There are many different types of currency in a marriage.
When the Hubby wants ummm cuddle time. I hold the power…yes I have the currency if you will.
When I want that stupid garage cleaned out, or to plan that trip we keep putting off to Paris, seems he is the one with the currency. Yeah, talk Europe and he can talk me into just about anything.
This week Hubby is taking off on his annual “work” vacation. Pft. (Golfing with his buddies, catching a couple of hockey games and a football game, enjoying the great weather, shopping?) Usually these boys go to Florida in January, get some so so weather and golf every single day from dawn to dusk. I know what I’m missing. Nothin.
This time….he has had the nerve to plan a fabulous trip to California! Huh? I want to go to California. Insert whiny voice complete with puppy dog face.
Well fine, if I’m gettin all left behind with the kids who are catching colds, the carpools to early morning and late night practices, the homework crazy, the cat the dog and the freakin COLD…I’m going to get me something out of this!
I’m cashing in some Man Currency. You know, the “He is going on Vacation and I’m holding it over his head currency”. Now this currency is only good for a short time! Just a few short days before the trip when guilty feelings are at their peak I must spend the moola before the dollar takes a downward turn.
Ladies, I don’t care how good a Hubby he is, how fabulous a wife you think you are, how deserving he might think he is of a vacation….before my man goes away, before ANY man goes away, this is your opportunity to work the guilt. Time to make that man a Honey Do list. Trust me. It will make him feel all warm and fuzzy. He gets the privilege of helping you out, alleviates his own guilt for leaving, and if it doesn’t? So what…you get all that stuff done. Like now.
My wee list this week includes things like:
-Christmas Lights purchased and hung
-Wood brought in for the fireplace
-A list of grocery’s to stock up on…you know just in case one of the kids gets sick and we can’t get out. Good grief I worry too much.
-I really would like all the garbage dealt with
-that sink is running slowly
-Hmm Do you think the patio furniture should be put away?
-and then BAM Nail him for dates that he is available for our family winter vacation. How can he say no to that as he heads off to the airport:) Muhaha Evil Laugh.

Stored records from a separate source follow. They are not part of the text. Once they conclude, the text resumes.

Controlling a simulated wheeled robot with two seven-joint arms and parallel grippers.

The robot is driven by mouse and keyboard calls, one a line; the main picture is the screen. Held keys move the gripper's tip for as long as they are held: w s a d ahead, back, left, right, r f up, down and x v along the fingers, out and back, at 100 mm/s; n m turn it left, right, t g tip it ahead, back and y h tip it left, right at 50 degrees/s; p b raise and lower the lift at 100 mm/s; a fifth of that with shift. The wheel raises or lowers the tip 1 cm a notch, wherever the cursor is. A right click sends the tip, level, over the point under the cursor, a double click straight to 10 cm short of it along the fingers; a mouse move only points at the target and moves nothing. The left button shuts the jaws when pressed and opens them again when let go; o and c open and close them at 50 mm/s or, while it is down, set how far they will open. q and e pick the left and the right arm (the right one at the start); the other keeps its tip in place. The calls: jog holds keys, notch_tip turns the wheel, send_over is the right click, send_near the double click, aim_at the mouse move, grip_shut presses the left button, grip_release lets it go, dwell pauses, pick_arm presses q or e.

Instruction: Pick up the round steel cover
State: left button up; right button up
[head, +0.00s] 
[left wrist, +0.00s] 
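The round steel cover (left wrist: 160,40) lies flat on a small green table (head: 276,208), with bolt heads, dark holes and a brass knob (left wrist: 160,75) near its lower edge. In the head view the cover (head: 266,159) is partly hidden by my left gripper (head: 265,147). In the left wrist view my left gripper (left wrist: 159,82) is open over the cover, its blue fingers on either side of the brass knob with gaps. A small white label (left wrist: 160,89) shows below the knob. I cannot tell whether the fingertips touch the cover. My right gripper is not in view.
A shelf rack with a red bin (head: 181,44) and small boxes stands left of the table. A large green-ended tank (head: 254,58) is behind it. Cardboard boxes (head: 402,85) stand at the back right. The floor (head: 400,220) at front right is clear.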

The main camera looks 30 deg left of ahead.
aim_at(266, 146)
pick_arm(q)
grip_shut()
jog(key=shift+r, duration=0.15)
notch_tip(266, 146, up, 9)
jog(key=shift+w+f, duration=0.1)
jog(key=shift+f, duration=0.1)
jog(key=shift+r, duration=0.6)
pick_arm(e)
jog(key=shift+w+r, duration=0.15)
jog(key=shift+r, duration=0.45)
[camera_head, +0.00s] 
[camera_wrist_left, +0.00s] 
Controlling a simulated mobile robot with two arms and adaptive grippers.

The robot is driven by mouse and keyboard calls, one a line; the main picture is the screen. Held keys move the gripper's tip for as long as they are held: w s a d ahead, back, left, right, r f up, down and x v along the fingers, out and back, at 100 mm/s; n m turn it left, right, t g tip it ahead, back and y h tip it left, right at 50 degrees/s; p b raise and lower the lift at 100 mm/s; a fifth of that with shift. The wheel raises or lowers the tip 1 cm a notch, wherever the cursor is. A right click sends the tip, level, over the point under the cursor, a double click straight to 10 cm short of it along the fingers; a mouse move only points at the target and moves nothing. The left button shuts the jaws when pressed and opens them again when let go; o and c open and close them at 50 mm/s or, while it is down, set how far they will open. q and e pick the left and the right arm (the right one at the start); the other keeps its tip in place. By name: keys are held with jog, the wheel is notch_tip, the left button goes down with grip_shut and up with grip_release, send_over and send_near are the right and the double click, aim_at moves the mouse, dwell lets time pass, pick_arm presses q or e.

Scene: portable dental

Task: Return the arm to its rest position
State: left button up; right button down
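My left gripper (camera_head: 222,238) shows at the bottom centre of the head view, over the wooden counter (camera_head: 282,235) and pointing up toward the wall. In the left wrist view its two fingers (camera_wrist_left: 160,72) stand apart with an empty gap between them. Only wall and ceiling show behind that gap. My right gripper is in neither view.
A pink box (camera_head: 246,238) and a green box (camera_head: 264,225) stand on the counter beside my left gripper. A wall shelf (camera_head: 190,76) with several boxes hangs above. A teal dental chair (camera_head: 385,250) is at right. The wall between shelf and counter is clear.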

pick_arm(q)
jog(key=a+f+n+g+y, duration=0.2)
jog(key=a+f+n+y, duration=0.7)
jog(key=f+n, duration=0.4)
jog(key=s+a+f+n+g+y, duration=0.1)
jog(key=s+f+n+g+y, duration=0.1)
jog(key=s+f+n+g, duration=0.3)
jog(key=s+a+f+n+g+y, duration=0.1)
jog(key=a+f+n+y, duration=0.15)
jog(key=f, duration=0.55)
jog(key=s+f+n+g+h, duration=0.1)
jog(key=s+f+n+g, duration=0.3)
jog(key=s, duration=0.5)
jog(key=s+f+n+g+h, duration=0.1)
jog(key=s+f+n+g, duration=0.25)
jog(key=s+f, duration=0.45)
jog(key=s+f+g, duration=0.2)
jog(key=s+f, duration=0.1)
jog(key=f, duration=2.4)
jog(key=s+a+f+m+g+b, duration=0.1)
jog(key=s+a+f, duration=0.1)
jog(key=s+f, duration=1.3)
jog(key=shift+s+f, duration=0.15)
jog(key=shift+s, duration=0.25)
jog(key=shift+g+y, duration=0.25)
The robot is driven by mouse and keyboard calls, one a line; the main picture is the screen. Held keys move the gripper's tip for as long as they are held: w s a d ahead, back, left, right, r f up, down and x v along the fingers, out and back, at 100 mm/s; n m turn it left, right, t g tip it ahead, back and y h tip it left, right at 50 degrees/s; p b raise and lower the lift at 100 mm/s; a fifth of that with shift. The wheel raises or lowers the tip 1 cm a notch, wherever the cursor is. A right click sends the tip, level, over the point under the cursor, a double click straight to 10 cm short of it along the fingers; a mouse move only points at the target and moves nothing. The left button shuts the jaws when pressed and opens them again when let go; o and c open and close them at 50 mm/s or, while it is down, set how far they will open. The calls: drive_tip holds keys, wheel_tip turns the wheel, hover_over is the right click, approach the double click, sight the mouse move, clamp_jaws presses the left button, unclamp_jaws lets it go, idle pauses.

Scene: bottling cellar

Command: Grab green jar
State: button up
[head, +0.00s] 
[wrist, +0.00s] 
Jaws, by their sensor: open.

When the Honey Do list is complete, you can both kick back with a glass of merlot. Him smug that he has “paid” for his vacay, you happy in the knowledge that you are the one who really won. Your Honey Do list is complete, the house will stay clean for a week, you will miss him but he will come back a happy chilled out man.
Have a great vacation Honey!
Mwah
Technodoll says
He he – yep, works every time!
Men, such saps 😀
diane says
Smart girl.
diarydays says
LOL, Modern Mom you are so funny. This is a great idea, I love it!
S.
Mrs. Tuna says
Good Grief, I’d better get my list done ASAP. The Big Tuna is off tomorrow for a week of sand dunes with my brother. Where’s my damn list!!!
Pamela says
That’s a great idea – yes, you gotta make them pay, and when they don’t realize they’re paying – even better!
Debby@Just Breathe says
I love this. Great post!!
Jessica-Lauren says
AHAHAHAHAHAH oh modern mom, I swear.. all I can say is you’re really teaching me well for my future! ahaha 🙂
Pearl says
Funny and clever!:-) Honestly, I have the tendency to be like that also… (or not just the tendency…more of I gotta do it now!). Go!:-)
Minivan Lover says
I swoon at your Honey Do list. Christmas light bought? AND hung?
Impressive.
alex845 says
Kind of a funny story about today.. During some down time today in a computer class I have one of my guy friends and I were looking on Amazon and eBay for a certain video game. Weighing the options, costs, etc. My friend who’s a girl says, “and they say boys don’t like shopping”. I tell her that guys like shopping just as long as we can do it from the convenience of our computer at home. It’s like, why should I take a shower, get dressed, drive to the mall, walk around for two hours and then come home without buying anything? I can do all that in about 10 minute on my computer.
Oh wells.
Crazy Shenanigans-JMO says
Girl I need to take notes! You are the master!
Unknown Mami says
Way to cash in!
Liz says
i never thought about asking him for stuff before he leaves. mine’s been gone since monday morning, and won’t be home until friday. ugh.
Gigi says
If mine ever went anywhere this might work….but, darn it! He’s here all the time!
Venassa says
At least you get some enjoyment out of him getting a vacation. You definitely know how to work it.